I noticed that if I run certain commands through it, the response isn't decoded correctly.
If I run the exact same command in PowerShell, I get the proper Unicode characters.

I even tried:

var FSU = DOpus.FSUtil();
var query = 'cmd /c chcp 65001';
var r = FSU.Run(query, 0, true);
if (!r) {
	DOpus.Output('=> Unable to run command');
}
else if (r.stderr) {
	DOpus.Output('=> Error : ' + r.stderr);
}
else DOpus.Output(r.stdout);


Is there's something I'm missing?
Instead of trying to run it through cmd, can we get some way to set the codepage? And could the default value support Unicode?
Thanks

Unicode and cmd.exe is always tricky.

What are you ultimately trying to do?

If it's outputting UTF8 instead of ANSI, Opus has no way of knowing that, and you might need to use StringTools to convert the output.

cmd.exe also has a /U argument that "Causes the output of internal commands to a pipe or file to be Unicode" and may be useful. (I suspect it means UTF-16, not UTF-8, but haven't used that argument in a long time, since before Windows started supporting UTF-8, so it may have changed.)

Just run a command through FSU.Run() (not cmd) and process its output. But if the stdout contains any Unicode characters, I get garbage characters instead, as you can see in the example above.

Isn't it possible to set the codepage for the runner that Opus uses through FSU.Run()?
I'm not sure whether it's the tool I'm calling something to blame here, since I remember MediaInfo CLI doesn't have this problem. But like I said, if I run the same command in PowerShell, I get the correct output.

I found how to do it in this specific case, but please consider adding an option to set or force the codepage for FSU.Run()

1 Like

StringTools should let you convert the output from a specific codepage to UTF-8.

@Jon , @Leo,

When you run a process using WinApi, it gives a UTF-8 pipe for the child process's stdout. You need to convert it to a wide string to return from the FSU.Run method. How do you do that?

Because I needed to solve a similar problem in DOpus-Scripting-Extensions.ProcessRunner. And I convert the output from the pipe using boost::locale: ToUtf16().

Actually looking at it I think we may be assuming UTF-8 output already, which might be the problem if the tools are using the current code page instead. We can probably make that controllable.

I have tested DOpus-Scripting-Extensions.ProcessRunner has the same problem. Tools that print output in UTF-8 work properly, for example:

query = 'C:/Program Files/Git/usr/bin/echo.exe arg1_трじα';
var r = FSU.Run(query, 0, true);
DOpus.Output(r.stdout); // prints "arg1_трじα"

However, if the executable prints its output in a non-UTF-8 encoding, then the output is incorrect.

Also strange thing that even doing this query = 'cmd /c chcp 65001 & echo arg1_трじα' doesn't help.

I dug a bit more.
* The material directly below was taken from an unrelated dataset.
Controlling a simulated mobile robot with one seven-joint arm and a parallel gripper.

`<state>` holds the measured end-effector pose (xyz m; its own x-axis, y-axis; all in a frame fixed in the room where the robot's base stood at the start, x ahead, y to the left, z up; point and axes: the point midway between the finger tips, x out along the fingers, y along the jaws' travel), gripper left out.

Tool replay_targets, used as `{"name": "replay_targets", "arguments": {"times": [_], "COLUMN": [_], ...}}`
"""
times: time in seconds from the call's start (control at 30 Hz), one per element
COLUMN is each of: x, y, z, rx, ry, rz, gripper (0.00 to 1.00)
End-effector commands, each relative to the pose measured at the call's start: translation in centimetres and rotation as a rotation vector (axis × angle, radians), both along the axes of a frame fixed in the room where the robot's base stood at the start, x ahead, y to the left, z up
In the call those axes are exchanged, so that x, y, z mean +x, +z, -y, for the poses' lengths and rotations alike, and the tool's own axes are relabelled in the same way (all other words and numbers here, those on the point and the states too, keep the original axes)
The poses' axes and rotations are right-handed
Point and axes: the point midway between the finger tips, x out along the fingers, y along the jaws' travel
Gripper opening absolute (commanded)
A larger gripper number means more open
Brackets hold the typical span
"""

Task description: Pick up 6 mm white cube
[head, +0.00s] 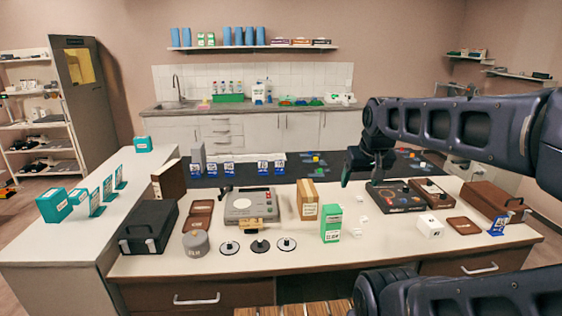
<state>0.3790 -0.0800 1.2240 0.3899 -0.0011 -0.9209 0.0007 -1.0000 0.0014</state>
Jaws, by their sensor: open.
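A white cube-shaped box (430,226) with a small dark label stands at the right front of the near bench; its print is too small to read. Small pale pieces (362,220) lie on the bench left of it, and I cannot tell whether one of them is the 6 mm cube. My gripper (346,181) points down above the bench, behind and left of the white box and apart from it. It is open with nothing visible in it. Its fingers are small and dark here.
A green-and-white carton (331,223) and a tan box (307,199) stand left of the pale pieces. A black device (394,196) and a brown case (487,199) stand behind the white box. A brown flat piece (464,225) lies to its right.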

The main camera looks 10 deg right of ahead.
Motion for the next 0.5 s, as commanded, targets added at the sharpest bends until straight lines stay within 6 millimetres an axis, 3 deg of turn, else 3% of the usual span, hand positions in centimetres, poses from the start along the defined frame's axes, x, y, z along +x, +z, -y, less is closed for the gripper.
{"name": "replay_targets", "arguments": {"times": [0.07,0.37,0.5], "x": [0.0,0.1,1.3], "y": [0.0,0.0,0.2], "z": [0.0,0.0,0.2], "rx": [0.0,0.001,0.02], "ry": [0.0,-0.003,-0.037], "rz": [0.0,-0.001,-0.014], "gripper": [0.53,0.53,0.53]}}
In my opinion, it is impossible to influence/detect the encoding of the child process. There is an option to return a byte array from FSU.Run and let the user convert it to a string using whatever encoding they want.
Honestly, I don't know if it's worth it. All console executables should use UTF-8.

Not necessary to auto detect, just let us set the codepage.
And maybe setting it to 65001 as the default would be a good idea?

Not necessary to auto detect, just let us set the codepage.

Unfortunately, it seems impossible. Maybe @Jon, will be able to find something. But I couldn't.

Do you have a specific use case where it is a problem?

There's no way to tell the command what encoding to use, but we can control how it's converted to the string the function returns. At the moment it's hardcoded to assume UTF-8 but in the next beta we'll add an argument for the function to let the encoding be specified.

1 Like